Using the listing below, select the lines with the word "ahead" and copy them.

++++++++

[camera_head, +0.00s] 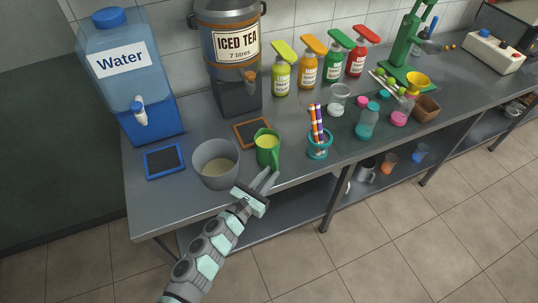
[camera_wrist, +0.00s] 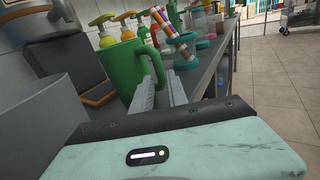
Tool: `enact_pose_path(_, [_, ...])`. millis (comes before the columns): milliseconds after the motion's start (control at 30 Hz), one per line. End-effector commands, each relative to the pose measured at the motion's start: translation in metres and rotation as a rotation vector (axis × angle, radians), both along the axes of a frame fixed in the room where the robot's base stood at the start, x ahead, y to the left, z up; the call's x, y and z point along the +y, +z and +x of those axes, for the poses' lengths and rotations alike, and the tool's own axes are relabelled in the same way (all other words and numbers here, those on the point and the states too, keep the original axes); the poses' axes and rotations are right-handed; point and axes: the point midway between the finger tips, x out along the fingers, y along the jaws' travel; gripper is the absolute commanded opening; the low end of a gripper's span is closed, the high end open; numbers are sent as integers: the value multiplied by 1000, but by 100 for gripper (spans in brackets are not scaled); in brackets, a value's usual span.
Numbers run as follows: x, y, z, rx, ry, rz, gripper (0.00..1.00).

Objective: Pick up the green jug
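The green jug (camera_head: 267,150) stands upright near the front edge of the steel counter, with pale contents visible inside. It also shows in the wrist view (camera_wrist: 121,70), with its handle on the right side. My gripper (camera_head: 269,176) is just in front of the jug at the counter edge, its fingers pointing at it. In the wrist view, my gripper (camera_wrist: 160,88) has its two fingers apart with a gap between them, and the jug's handle lies beyond that gap. I see nothing held. Whether a fingertip touches the jug I cannot tell.
A grey pot (camera_head: 215,166) stands close left of the jug. A teal cup of striped straws (camera_head: 319,145) stands to its right. A wooden-framed board (camera_head: 251,133) lies behind it, before the iced tea dispenser (camera_head: 232,72). The counter between jug and straw cup is bare.

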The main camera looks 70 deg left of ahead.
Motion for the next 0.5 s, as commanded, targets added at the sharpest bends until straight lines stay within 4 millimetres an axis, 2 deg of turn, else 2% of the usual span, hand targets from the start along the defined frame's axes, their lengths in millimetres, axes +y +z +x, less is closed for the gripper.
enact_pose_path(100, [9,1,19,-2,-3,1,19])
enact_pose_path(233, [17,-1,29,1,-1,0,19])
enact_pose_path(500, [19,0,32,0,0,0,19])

++++++++

REPLY TO THE TASK:
Tool: `enact_pose_path(_, [_, ...])`. millis (comes before the columns): milliseconds after the motion's start (control at 30 Hz), one per line. End-effector commands, each relative to the pose measured at the motion's start: translation in metres and rotation as a rotation vector (axis × angle, radians), both along the axes of a frame fixed in the room where the robot's base stood at the start, x ahead, y to the left, z up; the call's x, y and z point along the +y, +z and +x of those axes, for the poses' lengths and rotations alike, and the tool's own axes are relabelled in the same way (all other words and numbers here, those on the point and the states too, keep the original axes); the poses' axes and rotations are right-handed; point and axes: the point midway between the finger tips, x out along the fingers, y along the jaws' travel; gripper is the absolute commanded opening; the low end of a gripper's span is closed, the high end open; numbers are sent as integers: the value multiplied by 1000, but by 100 for gripper (spans in brackets are not scaled); in brackets, a value's usual span.
The main camera looks 70 deg left of ahead.

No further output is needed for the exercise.